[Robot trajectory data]
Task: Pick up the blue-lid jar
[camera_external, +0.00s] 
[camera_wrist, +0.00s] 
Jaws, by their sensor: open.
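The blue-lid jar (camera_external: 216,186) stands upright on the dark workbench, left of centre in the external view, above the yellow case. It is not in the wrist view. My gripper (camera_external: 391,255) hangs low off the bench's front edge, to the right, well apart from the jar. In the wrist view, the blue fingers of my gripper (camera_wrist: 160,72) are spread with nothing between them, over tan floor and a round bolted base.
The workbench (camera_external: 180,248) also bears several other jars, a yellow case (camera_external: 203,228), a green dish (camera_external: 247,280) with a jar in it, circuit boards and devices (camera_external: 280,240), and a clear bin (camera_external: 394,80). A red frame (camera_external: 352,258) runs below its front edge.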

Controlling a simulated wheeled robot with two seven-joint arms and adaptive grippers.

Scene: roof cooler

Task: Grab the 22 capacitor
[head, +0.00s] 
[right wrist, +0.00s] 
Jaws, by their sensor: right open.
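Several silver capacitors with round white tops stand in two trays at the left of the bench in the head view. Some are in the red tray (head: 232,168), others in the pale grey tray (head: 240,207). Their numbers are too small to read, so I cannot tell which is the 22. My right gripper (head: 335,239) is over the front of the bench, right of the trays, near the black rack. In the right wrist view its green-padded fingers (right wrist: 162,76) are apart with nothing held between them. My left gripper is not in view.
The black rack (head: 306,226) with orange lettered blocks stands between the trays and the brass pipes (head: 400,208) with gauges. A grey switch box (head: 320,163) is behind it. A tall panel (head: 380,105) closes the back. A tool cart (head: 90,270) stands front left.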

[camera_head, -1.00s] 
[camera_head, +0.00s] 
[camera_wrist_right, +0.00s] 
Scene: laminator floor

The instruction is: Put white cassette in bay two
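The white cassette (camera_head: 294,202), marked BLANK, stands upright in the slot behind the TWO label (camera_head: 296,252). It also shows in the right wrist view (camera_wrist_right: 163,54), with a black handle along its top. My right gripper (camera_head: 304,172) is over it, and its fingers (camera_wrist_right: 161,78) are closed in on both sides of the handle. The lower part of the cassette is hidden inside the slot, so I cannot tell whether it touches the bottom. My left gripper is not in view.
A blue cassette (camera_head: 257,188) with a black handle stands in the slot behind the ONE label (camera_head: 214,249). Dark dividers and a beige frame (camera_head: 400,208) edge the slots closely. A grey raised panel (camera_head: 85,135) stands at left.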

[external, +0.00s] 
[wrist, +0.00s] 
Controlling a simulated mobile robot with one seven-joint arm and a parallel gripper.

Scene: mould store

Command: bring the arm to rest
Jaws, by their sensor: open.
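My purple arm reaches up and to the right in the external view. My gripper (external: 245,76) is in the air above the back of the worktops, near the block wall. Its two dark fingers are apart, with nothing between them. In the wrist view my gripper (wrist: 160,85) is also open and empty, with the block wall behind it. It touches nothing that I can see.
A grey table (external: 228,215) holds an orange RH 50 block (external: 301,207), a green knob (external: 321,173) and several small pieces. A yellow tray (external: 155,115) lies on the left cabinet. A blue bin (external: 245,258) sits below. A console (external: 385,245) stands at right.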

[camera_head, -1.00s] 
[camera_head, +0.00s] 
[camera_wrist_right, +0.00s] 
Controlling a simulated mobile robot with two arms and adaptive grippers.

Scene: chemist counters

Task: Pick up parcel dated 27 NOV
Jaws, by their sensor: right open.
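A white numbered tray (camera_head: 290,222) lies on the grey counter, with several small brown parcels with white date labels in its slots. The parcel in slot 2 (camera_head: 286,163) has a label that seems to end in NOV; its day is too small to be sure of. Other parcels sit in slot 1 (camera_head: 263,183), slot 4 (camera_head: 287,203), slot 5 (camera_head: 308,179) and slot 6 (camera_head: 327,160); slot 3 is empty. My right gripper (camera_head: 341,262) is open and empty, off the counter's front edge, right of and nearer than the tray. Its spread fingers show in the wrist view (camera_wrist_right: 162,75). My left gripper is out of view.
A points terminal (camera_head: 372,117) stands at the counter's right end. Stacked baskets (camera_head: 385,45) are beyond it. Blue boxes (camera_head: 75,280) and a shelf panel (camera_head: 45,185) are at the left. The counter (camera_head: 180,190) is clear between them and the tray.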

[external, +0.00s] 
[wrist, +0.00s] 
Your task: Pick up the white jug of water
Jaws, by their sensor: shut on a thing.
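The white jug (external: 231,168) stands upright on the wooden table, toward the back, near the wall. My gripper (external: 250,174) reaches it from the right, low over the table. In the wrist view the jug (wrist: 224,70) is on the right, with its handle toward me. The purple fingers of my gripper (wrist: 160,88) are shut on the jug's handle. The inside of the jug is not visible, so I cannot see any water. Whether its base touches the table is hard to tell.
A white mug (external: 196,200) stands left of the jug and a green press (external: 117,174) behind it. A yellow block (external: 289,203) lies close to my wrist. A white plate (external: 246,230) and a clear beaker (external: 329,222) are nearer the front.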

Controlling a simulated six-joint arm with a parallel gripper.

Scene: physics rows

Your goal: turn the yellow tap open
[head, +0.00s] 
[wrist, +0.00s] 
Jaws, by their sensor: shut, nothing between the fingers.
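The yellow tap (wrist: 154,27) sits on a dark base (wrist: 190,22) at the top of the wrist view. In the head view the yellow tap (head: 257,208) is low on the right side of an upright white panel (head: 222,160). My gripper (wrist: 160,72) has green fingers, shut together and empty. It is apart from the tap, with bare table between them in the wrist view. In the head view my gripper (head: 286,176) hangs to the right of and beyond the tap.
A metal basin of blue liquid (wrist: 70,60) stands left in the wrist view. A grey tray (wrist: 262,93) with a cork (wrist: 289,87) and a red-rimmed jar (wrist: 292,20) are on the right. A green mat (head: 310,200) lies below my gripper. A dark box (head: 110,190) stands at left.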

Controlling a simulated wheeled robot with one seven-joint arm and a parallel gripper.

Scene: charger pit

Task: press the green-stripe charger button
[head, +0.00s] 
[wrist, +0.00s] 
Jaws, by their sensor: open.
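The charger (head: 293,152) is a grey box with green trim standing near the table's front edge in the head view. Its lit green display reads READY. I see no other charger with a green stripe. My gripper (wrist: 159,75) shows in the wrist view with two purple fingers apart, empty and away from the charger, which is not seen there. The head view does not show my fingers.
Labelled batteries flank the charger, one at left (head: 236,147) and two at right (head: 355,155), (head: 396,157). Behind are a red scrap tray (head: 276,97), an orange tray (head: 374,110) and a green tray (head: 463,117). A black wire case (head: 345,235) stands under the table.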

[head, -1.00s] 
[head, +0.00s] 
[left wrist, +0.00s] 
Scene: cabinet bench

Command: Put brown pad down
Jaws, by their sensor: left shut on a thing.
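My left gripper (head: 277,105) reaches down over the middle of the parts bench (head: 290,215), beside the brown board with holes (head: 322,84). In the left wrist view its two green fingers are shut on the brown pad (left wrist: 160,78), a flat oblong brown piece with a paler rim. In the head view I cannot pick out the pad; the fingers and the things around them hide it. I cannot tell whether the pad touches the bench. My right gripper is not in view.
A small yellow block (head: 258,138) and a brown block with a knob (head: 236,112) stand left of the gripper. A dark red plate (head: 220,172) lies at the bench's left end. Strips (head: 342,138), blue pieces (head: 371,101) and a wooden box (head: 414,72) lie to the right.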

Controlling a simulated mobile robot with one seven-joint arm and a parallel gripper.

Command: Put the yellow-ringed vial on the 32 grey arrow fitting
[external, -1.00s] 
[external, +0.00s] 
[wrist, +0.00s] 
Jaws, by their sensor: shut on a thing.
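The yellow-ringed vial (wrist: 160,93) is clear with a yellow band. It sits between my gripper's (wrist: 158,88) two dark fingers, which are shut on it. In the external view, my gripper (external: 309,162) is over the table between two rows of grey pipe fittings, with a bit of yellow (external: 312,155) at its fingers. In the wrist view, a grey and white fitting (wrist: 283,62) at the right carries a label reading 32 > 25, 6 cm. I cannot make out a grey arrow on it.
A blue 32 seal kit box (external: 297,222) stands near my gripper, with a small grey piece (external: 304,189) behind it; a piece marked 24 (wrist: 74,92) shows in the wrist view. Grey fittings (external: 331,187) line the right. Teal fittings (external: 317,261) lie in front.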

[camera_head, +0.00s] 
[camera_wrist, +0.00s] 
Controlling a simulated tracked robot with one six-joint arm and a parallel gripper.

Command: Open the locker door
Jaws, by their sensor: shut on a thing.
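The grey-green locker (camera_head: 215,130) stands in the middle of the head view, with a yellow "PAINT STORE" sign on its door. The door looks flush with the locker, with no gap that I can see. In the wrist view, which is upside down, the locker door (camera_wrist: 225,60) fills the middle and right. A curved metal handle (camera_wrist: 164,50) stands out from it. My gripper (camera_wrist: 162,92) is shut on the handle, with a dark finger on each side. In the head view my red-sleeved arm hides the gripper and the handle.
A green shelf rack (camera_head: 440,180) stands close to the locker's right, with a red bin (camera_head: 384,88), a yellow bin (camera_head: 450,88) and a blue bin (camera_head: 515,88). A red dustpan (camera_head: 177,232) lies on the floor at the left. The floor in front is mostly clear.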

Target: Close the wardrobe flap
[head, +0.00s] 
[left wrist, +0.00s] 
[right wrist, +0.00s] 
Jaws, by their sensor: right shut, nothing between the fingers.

Aim:
Filter lines by "Your" and return each hit.

Full output:
Your task: Pick up the white jug of water
Your goal: turn the yellow tap open

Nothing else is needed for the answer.